According to Oregon State University fisheries professor Carl Schreck, the Bonneville Power Administration's mon-opoly on funding influences the inquiries scientists conduct. "To me, it's not as simple as a matter of outright bias," he says. "What happens is that all the money gets directed to projects at the concrete (the dams). That's fine if you want to study spillway configuration, or improvements to bypass systems. But if you want to study what happens to salmon in the estuary after juveniles make it through the system, that's just not a study anyone's interested in funding." From the outside, Schreck observes, it looks like the issue is already lavishly funded through the BPA, and this makes it all the more difficult to find other funding sources for a large, long-term and potentially expensive project beyond the reach of the dams.
But this may be just what's needed, Schreck says. The cumulative effect of the dams may weaken salmon enough to eventually kill them in the estuary or ocean, even if they survive passage through every dam. Investigating this hypothesis, he says, may be one of the last frontiers of Columbia Basin salmon research.
The BPA may indirectly shape the questions scientists ask, but the agency is also not averse to taking a more direct approach, says Michele DeHart, director of the BPA-funded Fish Passage Center. Created by a 1980 law aimed at improving salmon runs, DeHart's organization, whose mission is to gather and interpret data on the Basin's salmon, has long been at odds with the BPA. In 2007, the organization barely survived an attempt by erstwhile Idaho Sen. Larry Craig to chop it out of the BPA's budget. Craig, once voted the National Hydropower Association's "Legislator of the Year," was riled by a 2005 Fish Passage Center report on water releases at the dams that showed increased flows seemed to improve salmon survival. The 9th Circuit Court admonished the BPA for following Craig, and ordered the restoration of the Fish Passage Center's modest $1.2 million annual budget. But the problems have not gone away.

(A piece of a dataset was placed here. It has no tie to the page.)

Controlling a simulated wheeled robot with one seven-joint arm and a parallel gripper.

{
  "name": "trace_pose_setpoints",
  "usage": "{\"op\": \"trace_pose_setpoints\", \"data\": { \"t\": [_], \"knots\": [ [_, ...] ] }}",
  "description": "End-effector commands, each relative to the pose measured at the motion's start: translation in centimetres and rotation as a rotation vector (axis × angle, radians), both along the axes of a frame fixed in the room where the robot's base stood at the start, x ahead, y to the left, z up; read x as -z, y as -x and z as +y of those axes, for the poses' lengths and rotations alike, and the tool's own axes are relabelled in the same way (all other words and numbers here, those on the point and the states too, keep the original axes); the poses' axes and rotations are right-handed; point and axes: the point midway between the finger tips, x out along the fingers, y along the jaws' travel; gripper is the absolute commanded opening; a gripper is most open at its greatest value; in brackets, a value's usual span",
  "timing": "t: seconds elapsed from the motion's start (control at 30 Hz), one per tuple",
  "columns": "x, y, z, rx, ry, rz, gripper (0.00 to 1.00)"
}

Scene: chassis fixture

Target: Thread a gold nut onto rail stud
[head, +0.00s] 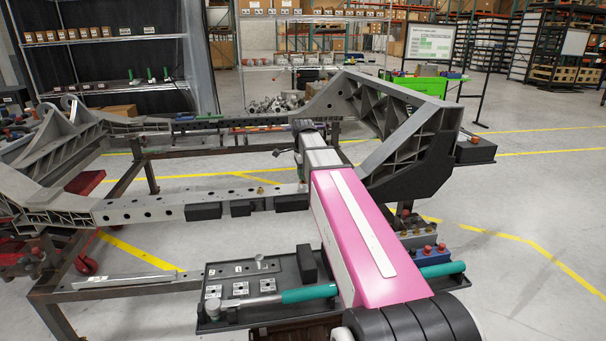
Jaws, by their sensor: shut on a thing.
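A grey rail (160,208) with a row of holes runs across the middle of the chassis frame. A small gold piece (260,190) shows at the rail's upper edge; it is too small to tell whether it is a nut or a stud. Small gold pieces (404,234) stand in a holder right of my pink arm; they look like nuts. My arm reaches forward over the rail. Its far end hides my gripper, so neither the fingers nor anything between them shows. No bare stud is clear.
A black tool tray (235,268) below the rail holds a teal-handled wrench (300,294), labelled plates and a black block. Red-capped parts (428,249) lie right of my arm. A large grey bracket (385,155) rises on the right. Open floor lies far right.

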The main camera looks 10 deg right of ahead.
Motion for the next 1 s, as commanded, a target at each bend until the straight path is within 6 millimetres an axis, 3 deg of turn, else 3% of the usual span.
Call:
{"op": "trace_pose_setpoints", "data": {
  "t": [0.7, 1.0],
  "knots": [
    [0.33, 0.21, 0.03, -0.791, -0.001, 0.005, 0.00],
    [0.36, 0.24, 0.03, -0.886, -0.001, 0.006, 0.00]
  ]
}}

Language in a January draft of the BPA's Fish and Wildlife Program budget would have made it easier to curtail the center's duties, but the proposed changes didn't make the final cut.
DeHart believes that, through its funding decisions, the BPA rewards scientists whose conclusions tend to absolve the dams, and punishes those whose work might disagree. She worries that the threat of punitive budget cuts has created what she calls a conspiracy of silence. "I can't tell you how many times I've been on the phone or in a meeting and another scientist tells me ‘I can't say that,' or ‘I've been told I can't talk about that.' People are even afraid to write anything down," she says. She recommends a new funding mechanism, one entirely independent of the BPA's budget-making process.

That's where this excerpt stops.